WMCP: They were just as thick on the west side ... I didn't spend a whole lot of time east of the island! But you could start out from the dock at Mono Inn ... and you'd swear that you're going to run into a sandbar by the time you got as far as from here to the house up there! Just ... BLACK on the ... horizon, you know. Not the actual horizon, but the water horizon.

INT: That's incredible! Do you think that they are ... have they changed in numbers? Since the lake dropped? 'Cause Don Banta thought there was more now than there used to be. But ...

WMCP: To tell you the truth Emilie I haven't ... noticed. Or ... done a great deal of close observation of Mono Lake in about 20 years!

INT: I know! Sure.

WMCP: See I was foreman on Upper Conway for 17 years, prior to 1977.

INT: Oh that was at the summit there?

WMCP: When I retired ... (COUGHED) I'd go to Lee Vining or ... or Tioga Lodge, post office used to be in Tioga Lodge, go down to pickup mail and go back. I've seen the lake as I drove by, but haven't ...

INT: Sure. What year did you sell the Mono Inn?

WMCP: Seventy-five or six. Not soon enough!

INT: Just 'cause it got to be a burden? Too much to do?

WMCP: Well ... I had three kids in college at the same time ... and their grandmother ... had completely cured them of wanting to be in the resort business! (LAUGHS) And ... I had a good job, for Cal Trans. So I hired managers, five in all. Each of which bought themselves a new car and I was still driving the same old Buick! So I just thought that it would be better to sell it!

INT: Sure. How long did you keep the Venita? In water?

WMCP: You mean during the year?

INT: I wondered when the lake got so low, you just gave up on ... or did the boat fall apart or ...?

WMCP: A whirlwind picked it up and threw it about from here to the other side of the road and didn't do it any good! It was on a carriage on the railways. The wind moved the carriage and all.

INT: I bet.

WMCP: That was in 1950. I bought it in '38. And operated it from '38 to '50, or had it operated. Dr. Barrett operated it during the war years, when ... he was still ... going out to the island.

INT: He was ... the man who ran the sanitarium?

WMCP: He never got that far. He was going to! Wanted to.

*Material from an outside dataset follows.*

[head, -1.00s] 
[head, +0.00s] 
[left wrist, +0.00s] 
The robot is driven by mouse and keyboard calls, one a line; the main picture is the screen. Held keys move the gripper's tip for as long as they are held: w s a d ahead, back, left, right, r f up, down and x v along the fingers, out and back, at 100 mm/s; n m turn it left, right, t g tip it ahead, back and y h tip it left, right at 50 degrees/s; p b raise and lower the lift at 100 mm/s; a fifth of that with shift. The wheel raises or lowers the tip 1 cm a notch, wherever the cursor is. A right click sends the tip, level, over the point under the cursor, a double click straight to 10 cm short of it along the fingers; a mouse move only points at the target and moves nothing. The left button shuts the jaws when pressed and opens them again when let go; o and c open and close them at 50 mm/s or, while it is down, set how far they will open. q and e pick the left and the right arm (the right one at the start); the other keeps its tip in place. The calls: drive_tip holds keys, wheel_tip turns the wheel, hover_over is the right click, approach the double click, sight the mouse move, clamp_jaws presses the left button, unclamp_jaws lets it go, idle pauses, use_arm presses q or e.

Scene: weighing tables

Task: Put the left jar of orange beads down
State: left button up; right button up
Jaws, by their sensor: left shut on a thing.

INT: Picked an interesting spot for it.

WMCP: Yes, he did. Had everything going for him on it, except ... he was too good a salesman. He would build these ... marvelous pictures of this marvelous place and resort! He didn't have the money to do it himself. And then he would bring these people, which he expected to put money into it, up to see it, and what's there is what you've seen, is what he had to show! Well ... he just oversold the place!

INT: I'm sure some people were disappointed by the time they ...

WMCP: Now Brant was the other way around. A man that was interested like my father, he could see ... the future. His family couldn't. His family came up and said, gee ... Dad must have been crazy, there's no movie shows and there's no speakeasy, not even any pine trees around this place! And the old man was crazy! He came out here from one of the Dakotas, I forget whether it was north or south, went to work as a gandy dancer.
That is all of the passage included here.